The specific roles and responsibilities for each group within the advising and mentoring network have been discussed by the CUP, DUE, and staff in the UAAP, the office that coordinates freshman advising. These groups worked together to define a matrix of the interconnected and interrelated roles for the members of the network. For some types of advice, the faculty mentor plays a key role; while for other types of advice the student associate advisor or a housemaster plays the primary role.
Although existing resources available to freshmen are diverse, this network of support would benefit greatly from increased faculty involvement. The CUP’s goal is to turn the existing advising/mentoring network into a system that encourages faculty commitment to freshman advising while shifting the faculty advisor’s primary role from one that is often largely administrative to one that is primarily focused on mentoring.
The key to this is structuring a system that takes advantage of the complementary skills and knowledge available from other teaching staff and administrators. Our proposal would initially build on the two existing avenues available now for faculty participation in freshman advising: offering a Freshman Advising Seminar (FAS) or participating in a traditional advising relationship. Every advisor will be matched with an upper class student, the Associate Advisor, who is well informed in the GIRs and is knowledgeable about MIT support resources.
To accomplish our objective of ensuring that every first-year MIT undergraduate is advised or mentored by a faculty member, we need about 145 faculty mentors. That is about 12.5% of the number of full-time MIT faculty. Mentoring could be provided through Freshman Advising Seminars, traditional advising, and by faculty pairing up with staff advising experts in UAAP, ESG, Concourse and OME. And we should think about new ways of mentoring students. Meeting regularly with a small group of students for lunch or dinner could be a very effective and enjoyable way of interacting. Yale University does this in their system of residential colleges. Faculty members have an open invitation to dine with undergraduates. If you have visited Yale and experienced the intense and vibrant exchanges that go on at almost every dining table, you probably thought “Why don’t we do this at MIT?”

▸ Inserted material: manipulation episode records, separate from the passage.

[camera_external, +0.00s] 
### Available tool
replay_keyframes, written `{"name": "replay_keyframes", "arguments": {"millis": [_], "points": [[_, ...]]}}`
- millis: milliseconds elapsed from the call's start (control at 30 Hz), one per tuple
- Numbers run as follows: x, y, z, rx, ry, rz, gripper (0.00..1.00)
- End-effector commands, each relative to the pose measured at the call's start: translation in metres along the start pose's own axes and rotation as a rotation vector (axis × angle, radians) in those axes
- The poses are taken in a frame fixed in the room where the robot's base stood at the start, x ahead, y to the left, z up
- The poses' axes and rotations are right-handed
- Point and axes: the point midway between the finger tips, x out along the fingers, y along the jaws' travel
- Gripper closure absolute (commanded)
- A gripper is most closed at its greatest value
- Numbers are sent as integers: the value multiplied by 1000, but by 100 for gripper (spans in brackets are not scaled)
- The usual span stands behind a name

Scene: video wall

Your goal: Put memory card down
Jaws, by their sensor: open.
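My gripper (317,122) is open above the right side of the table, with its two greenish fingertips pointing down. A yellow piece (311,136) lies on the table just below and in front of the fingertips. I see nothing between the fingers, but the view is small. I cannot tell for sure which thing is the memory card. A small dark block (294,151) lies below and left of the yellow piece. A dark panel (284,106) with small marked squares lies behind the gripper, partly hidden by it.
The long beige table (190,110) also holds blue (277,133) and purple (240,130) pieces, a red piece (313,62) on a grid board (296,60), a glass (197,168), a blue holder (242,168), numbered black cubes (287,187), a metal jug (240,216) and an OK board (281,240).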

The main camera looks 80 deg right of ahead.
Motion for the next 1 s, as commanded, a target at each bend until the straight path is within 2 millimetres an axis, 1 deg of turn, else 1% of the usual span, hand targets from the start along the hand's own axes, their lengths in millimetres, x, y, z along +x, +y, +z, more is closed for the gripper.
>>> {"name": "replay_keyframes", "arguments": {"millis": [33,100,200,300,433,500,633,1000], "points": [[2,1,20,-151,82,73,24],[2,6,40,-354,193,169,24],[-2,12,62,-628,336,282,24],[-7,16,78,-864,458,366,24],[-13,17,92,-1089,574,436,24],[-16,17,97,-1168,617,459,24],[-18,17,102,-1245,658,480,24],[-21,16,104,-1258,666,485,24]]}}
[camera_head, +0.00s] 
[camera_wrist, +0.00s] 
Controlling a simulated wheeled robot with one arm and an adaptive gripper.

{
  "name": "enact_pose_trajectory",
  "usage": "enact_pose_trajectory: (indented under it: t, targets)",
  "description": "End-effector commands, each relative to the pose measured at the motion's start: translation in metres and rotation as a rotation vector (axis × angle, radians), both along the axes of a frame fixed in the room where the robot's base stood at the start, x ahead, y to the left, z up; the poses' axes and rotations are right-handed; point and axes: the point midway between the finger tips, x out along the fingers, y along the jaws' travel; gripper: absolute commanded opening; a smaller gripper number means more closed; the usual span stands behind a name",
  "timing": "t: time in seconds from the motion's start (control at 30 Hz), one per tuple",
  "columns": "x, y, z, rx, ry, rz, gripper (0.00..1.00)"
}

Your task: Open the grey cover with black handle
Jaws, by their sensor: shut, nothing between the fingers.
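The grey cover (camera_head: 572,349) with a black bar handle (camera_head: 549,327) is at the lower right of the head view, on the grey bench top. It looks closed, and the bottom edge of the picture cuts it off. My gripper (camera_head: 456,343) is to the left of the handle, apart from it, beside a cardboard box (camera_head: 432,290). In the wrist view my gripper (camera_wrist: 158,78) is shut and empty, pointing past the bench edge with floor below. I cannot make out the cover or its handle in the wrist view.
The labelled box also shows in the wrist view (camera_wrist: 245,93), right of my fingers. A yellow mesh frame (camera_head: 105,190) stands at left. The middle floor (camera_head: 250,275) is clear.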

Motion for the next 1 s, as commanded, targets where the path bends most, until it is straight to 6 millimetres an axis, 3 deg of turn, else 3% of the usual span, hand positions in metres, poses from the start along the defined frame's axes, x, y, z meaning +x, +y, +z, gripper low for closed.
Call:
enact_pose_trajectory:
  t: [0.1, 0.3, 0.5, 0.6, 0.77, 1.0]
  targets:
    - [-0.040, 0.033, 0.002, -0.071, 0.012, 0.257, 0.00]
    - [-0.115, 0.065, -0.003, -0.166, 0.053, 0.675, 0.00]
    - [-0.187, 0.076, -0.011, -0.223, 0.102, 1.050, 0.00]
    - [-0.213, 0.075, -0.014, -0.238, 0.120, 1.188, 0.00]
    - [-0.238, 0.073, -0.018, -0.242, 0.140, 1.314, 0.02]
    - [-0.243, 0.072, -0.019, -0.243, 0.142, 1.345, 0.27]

Why haven’t we met this goal of freshman mentoring before now? In the past two decades, a number of faculty-led committees have looked at freshman advising and made suggestions on how we could enhance faculty participation. The CUP spent the past year developing a set of Freshman Advising Principles. A review of the “Report of the Task Force on the Undergraduate Educational Commons” also provided some sound and thoughtful advice on this subject.

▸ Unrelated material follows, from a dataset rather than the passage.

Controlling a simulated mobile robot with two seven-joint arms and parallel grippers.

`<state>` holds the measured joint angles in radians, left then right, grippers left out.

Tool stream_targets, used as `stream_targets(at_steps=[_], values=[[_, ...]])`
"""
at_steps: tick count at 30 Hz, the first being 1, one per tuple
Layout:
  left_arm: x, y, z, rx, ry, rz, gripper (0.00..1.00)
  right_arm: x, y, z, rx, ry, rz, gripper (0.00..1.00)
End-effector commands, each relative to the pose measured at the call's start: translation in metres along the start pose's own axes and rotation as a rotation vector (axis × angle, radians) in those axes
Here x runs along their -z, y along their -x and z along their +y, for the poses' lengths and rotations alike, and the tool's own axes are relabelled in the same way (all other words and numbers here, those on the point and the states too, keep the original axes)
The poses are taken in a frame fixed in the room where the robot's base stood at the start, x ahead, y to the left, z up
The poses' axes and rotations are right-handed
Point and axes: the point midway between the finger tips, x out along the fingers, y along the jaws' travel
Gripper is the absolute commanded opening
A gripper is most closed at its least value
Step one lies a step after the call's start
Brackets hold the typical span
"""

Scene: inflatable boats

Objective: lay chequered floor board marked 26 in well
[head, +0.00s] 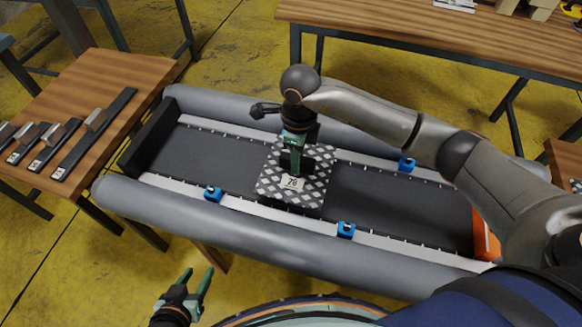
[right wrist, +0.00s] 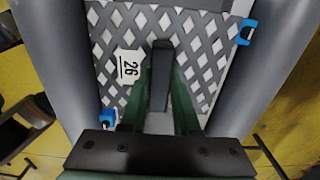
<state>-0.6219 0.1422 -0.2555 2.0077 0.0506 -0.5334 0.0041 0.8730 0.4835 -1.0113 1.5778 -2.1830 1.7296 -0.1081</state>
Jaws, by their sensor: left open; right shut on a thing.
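The chequered floor board (head: 312,183) is grey and white, with a white label reading 26. It is over the middle of the boat's dark well (head: 225,152), crosswise between the rails; I cannot tell whether it touches the floor. My right gripper (head: 293,158) is shut on a dark upright grip on the board. In the right wrist view the board (right wrist: 105,35) reaches across between the grey tubes, and the dark grip (right wrist: 160,70) stands between the green fingers (right wrist: 162,95). My left gripper (head: 194,282) is open and empty, outside the boat at the near side.
Blue clips (head: 213,193) (head: 346,230) (head: 407,164) sit along the rails. Grey tubes (head: 130,200) flank the well, a black transom (head: 150,137) closes its left end, and an orange piece (head: 485,241) lies right. Wooden tables (head: 105,75) (head: 420,22) stand left and behind.

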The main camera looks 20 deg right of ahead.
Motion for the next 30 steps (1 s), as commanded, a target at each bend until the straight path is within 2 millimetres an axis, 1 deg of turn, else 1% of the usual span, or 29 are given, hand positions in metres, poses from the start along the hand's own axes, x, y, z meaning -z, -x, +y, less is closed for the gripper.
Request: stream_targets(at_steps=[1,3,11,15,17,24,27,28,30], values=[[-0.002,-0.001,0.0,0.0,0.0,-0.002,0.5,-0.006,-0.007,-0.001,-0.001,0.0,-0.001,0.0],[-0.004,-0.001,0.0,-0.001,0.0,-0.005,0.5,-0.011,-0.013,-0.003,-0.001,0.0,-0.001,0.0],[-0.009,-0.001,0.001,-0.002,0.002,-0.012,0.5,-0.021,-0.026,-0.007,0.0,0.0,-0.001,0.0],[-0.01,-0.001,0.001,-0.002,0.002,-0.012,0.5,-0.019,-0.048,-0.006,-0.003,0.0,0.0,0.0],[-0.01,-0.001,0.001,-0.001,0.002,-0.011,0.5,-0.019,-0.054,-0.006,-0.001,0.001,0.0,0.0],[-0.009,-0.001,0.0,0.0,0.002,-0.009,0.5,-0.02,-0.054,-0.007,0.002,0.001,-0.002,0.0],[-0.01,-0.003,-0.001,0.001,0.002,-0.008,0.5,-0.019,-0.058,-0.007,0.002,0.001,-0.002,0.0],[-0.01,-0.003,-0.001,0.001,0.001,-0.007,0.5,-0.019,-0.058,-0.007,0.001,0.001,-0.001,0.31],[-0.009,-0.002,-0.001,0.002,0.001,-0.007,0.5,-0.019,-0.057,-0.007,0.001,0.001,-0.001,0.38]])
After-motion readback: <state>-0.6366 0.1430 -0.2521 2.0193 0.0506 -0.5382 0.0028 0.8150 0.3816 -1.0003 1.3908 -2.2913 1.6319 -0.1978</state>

One reason that things have not changed relates to the fact that some faculty in departments with large undergraduate enrollments are already advising sizeable groups of upper-class undergraduates, which can consume a great deal of faculty time and energy. There is a feeling that there is not enough time for faculty to do freshman advising as well. However, not every department has a large number of majors, and we could distribute mentoring activities in a way that shares the load among us all. Also, we don’t need to have every faculty member in the Institute participating in freshman advising. As outlined above, this problem could be solved if we increase the number serving as freshman advisors from 70 to 145. An additional 75 faculty advisors should be sufficient.

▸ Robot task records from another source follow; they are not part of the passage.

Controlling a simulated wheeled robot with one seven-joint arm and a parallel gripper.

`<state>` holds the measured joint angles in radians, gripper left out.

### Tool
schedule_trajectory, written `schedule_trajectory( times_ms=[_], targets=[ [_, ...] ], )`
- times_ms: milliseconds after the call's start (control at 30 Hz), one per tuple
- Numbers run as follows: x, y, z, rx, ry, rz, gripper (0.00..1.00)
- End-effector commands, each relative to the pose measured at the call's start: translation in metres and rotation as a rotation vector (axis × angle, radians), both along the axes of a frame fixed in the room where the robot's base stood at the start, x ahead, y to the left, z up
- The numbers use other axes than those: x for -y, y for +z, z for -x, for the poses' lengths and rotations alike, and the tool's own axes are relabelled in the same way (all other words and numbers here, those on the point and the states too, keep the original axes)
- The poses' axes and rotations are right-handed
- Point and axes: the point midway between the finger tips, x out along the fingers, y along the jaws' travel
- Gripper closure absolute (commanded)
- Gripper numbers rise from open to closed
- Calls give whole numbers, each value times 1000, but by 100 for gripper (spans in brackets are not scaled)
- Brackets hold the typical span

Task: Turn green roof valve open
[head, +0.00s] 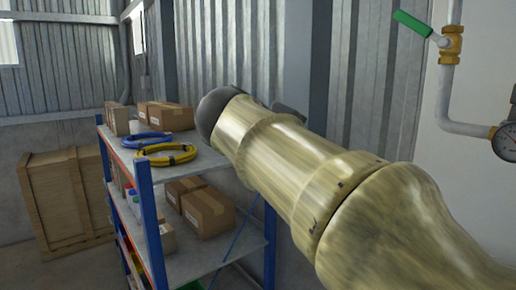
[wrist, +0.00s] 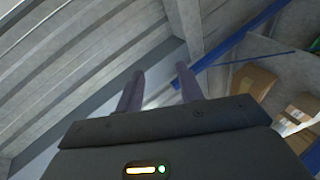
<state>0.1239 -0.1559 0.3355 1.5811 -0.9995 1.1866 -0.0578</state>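The green valve handle (head: 412,23) shows at the top right of the head view. It slants down to the right to a brass valve body (head: 451,45) on a white pipe by a pale wall. My gripper (wrist: 160,88) shows in the wrist view with two dark fingers apart and nothing between them. In the head view my arm reaches away toward the shelf, and its dark end is left of the valve and well apart from it. The fingers are hidden there. The valve is not in the wrist view.
A blue-framed shelf (head: 190,262) with cardboard boxes (head: 207,212) and coiled blue and yellow hoses (head: 166,155) stands at the left. A wooden crate (head: 65,200) is behind it. A pressure gauge (head: 505,140) sits at the right edge below the valve. Corrugated metal walls stand behind.

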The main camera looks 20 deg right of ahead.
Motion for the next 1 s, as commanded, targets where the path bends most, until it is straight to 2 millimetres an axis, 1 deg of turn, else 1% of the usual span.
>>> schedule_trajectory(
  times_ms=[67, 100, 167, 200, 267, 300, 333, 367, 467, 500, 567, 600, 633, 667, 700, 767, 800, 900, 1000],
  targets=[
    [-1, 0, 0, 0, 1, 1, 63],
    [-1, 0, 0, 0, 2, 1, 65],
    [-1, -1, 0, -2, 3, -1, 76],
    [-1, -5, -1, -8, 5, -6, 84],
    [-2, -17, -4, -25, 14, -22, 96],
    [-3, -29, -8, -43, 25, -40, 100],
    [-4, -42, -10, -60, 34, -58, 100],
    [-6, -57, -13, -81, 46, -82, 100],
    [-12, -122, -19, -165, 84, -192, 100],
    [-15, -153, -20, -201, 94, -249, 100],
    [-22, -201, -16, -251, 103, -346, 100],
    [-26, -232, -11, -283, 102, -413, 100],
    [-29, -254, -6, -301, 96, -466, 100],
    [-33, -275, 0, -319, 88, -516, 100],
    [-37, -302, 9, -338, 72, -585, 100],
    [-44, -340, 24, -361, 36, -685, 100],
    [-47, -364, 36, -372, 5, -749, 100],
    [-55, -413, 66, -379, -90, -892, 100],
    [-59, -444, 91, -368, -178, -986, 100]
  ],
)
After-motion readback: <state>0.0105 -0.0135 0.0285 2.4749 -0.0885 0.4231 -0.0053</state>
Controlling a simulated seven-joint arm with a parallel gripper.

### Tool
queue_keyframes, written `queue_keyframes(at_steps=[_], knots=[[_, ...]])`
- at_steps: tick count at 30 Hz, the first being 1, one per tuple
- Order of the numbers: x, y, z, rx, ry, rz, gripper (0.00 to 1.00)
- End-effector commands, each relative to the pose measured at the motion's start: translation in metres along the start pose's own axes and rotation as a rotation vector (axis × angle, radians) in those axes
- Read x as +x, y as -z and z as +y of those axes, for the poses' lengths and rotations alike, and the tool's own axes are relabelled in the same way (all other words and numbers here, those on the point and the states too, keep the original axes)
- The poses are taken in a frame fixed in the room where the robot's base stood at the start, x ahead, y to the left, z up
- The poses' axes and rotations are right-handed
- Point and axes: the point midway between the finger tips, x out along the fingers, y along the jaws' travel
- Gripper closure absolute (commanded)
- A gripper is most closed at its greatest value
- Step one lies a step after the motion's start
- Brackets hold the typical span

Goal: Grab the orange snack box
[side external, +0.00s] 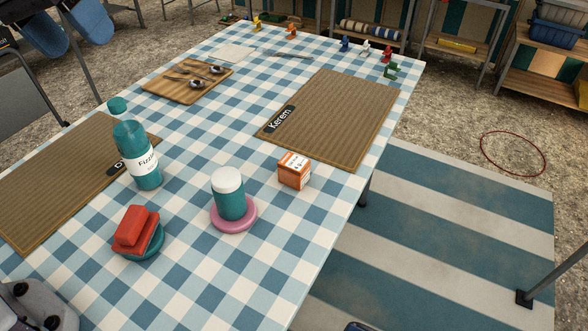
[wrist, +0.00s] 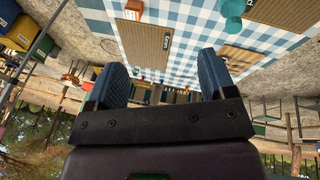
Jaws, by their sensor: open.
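The orange snack box (side external: 294,171), with a white label, stands on the blue-and-white checked table (side external: 330,215), just in front of the woven mat tagged "Kerem" (side external: 350,110). In the wrist view, the orange box (wrist: 133,6) shows small at the top edge. My gripper (wrist: 163,78) is open and empty, its two blue pads wide apart. It is apart from the box. My gripper's fingers do not show in the side external view.
Left of the box, a teal cup with a white top (side external: 229,194) stands on a pink saucer (side external: 252,217). A red item (side external: 136,229) rests on a teal dish, and a teal bottle (side external: 138,157) stands behind. A wooden board (side external: 165,92) holds cutlery. The table's right edge is close to the box.

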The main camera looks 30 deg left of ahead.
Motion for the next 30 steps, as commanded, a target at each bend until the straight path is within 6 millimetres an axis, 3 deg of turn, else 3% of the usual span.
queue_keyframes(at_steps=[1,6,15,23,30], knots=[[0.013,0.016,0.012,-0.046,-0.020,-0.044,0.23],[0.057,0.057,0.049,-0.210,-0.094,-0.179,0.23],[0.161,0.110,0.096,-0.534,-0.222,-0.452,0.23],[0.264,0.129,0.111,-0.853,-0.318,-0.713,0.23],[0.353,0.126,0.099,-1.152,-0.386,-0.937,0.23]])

Can we not find a way to do this? Perhaps it is time to provide some incentives or look at the advising load of departments and balance these loads by distributing responsibilities for freshmen to faculty in departments with smaller undergraduate enrollments. Perhaps we can identify and provide meaningful incentives. In any case, it will require that all of us at MIT – faculty members, department heads, deans and the MIT administration – work together to create a new system to mentor first-year students. We will need to identify resources and develop mechanisms that support faculty mentoring and advising. To begin this process of reinventing freshman advising at MIT, the CUP offers the following resolution:
Proposed Faculty Resolution
It is the sense of the MIT faculty that every freshman should have a faculty member serving as a mentor or advisor. We ask that the leaders in MIT’s administration partner with the CUP, the Deans of the five Schools, and DUE and DSL to develop and implement an advising program that moves us towards this end.
We would value your input, advice, and feedback on this proposed faculty resolution.